A bit extreme perhaps but extreme conditions provoke extreme measures.  Poverty, hunger and strife have led to many a revolution and should such a 2-tier Europe arrive then jealousy, bitterness and anger would be added to the list of grievances in the poorer, sunnier regions of Europe.  I can't talk about how people in the cities of Spain are coping because I have no experience of this, but in the campo, in the countryside you can see the desperation on the gaunt, hungry faces of the people.  With more and more imported cheap foods and crops the arable land of Spain is being left to rot.  Young kids do not want to work the fields for an income that is dropping relative to the cost of living each and every year.  More and more fields are just left to rot and overgrow.  Whole crops wasted because it now costs more to pick and transport the yield than it can be sold for - signs at the sides of roads inviting passers-by to 'help themselves' to the crop are becoming a sad but increasingly desperate sign of the times.

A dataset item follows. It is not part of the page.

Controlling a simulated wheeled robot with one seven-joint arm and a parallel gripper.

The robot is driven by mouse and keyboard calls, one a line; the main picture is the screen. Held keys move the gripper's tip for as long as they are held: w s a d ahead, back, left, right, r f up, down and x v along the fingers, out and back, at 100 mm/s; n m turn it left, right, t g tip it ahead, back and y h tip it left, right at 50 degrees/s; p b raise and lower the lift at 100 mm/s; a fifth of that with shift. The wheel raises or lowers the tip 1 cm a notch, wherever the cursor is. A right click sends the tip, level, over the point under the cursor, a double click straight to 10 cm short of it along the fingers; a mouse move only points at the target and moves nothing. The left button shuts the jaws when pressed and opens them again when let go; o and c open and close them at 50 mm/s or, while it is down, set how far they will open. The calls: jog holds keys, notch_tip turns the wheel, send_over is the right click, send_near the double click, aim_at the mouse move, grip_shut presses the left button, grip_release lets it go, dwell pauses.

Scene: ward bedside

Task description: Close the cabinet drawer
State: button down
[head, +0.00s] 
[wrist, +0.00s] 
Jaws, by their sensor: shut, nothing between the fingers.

Hardship is felt most by those at the bottom of the pile and in Spain, as in most countries, it is the rural areas that suffer the most.  People try to hide their strains behind a smile and a wave, but once the smile has dissipated you can see eyes shooting furtive, worried glances at the faces of their children, at the holes in their clothes and the vacant places in their wallets.  When they talk of their children's future it is not of Spain now, but of getting out.  This is something new in a society where the family is, by tradition, everything.  Now they talk of their children's future being elsewhere, somewhere apart from Spain, somewhere far away from the hardships of the parents.  And for many parents now, that is all there is left.  Many of those middle-aged men and women who are currently unemployed truly never expect to get a job again in their lives.  Spain, they say, is finished.  This economic depression will last a generation or more here by which time they will dead and their children will be gone. 

And as for Spain?  They don't know, but whatever future lies ahead for Spain it is not envisaged to be a bright one.  I can only hope they are wrong.